Goal |
Go through the data below and gather each line containing "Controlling".
[START]
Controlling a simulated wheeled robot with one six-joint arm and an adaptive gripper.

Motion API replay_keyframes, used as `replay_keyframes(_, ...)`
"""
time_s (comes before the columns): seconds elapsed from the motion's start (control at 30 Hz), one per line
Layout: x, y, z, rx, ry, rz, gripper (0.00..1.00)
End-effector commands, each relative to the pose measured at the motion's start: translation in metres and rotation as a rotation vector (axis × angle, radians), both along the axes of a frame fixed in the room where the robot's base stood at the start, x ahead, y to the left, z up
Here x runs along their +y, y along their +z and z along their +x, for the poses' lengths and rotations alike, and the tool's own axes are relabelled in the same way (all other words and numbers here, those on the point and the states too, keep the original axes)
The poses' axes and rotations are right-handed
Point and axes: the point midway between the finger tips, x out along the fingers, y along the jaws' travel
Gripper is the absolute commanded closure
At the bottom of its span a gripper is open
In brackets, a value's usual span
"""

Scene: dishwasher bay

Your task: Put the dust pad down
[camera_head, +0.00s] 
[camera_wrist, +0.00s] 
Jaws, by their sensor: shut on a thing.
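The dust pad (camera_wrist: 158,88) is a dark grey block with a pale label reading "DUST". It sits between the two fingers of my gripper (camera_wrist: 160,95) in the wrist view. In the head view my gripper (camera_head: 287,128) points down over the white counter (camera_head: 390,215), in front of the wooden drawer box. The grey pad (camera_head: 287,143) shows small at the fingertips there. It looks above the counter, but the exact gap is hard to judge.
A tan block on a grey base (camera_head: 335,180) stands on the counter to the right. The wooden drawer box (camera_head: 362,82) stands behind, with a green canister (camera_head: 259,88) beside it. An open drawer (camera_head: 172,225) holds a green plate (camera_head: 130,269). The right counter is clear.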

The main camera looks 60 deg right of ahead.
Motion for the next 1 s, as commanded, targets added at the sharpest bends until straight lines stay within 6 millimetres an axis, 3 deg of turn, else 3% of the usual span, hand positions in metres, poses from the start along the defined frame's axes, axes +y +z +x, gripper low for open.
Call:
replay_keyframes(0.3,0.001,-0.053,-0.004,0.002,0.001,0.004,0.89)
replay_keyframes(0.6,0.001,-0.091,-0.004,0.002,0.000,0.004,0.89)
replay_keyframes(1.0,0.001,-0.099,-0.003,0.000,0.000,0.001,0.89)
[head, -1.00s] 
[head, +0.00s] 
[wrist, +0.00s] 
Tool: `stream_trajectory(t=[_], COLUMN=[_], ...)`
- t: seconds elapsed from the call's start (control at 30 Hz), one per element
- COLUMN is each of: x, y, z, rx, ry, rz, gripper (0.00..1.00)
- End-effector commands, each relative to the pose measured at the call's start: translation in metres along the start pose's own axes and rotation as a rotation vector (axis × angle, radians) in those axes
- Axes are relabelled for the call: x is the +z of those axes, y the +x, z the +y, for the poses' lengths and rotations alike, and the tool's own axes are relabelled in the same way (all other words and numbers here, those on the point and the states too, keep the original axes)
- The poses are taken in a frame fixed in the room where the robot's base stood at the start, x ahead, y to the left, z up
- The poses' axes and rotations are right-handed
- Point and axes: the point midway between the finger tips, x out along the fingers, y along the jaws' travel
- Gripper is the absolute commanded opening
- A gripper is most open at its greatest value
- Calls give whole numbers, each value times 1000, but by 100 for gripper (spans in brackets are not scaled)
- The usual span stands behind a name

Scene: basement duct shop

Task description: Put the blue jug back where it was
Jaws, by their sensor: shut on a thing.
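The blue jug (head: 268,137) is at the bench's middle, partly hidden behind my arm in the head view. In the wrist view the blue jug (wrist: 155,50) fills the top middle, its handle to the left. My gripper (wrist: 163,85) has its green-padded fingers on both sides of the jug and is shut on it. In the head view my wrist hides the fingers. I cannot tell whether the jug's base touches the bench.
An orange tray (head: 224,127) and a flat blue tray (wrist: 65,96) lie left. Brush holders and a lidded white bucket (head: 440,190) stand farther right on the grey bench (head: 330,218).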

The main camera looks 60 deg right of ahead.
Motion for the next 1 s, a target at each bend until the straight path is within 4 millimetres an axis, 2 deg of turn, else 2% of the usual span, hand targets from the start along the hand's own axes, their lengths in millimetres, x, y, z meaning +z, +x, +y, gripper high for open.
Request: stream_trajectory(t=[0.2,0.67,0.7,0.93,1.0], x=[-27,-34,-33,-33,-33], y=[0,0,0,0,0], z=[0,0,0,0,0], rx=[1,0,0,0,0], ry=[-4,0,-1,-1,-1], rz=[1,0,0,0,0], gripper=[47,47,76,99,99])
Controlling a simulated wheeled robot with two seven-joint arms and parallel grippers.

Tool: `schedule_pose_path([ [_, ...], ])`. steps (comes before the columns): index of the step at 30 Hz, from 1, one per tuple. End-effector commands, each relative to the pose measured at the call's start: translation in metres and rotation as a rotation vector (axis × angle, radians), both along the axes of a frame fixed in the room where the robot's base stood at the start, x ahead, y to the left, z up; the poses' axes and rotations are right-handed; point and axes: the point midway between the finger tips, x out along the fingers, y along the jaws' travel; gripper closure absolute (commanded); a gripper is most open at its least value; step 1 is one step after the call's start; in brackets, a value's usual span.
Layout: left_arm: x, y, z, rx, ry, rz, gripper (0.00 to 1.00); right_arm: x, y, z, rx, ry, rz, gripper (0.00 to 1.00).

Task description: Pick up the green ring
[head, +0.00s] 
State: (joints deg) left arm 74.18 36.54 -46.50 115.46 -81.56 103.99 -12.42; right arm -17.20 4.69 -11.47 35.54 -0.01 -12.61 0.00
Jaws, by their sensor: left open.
[END]
Result of this task |
Controlling a simulated wheeled robot with one six-joint arm and an adaptive gripper.
Controlling a simulated wheeled robot with two seven-joint arms and parallel grippers.

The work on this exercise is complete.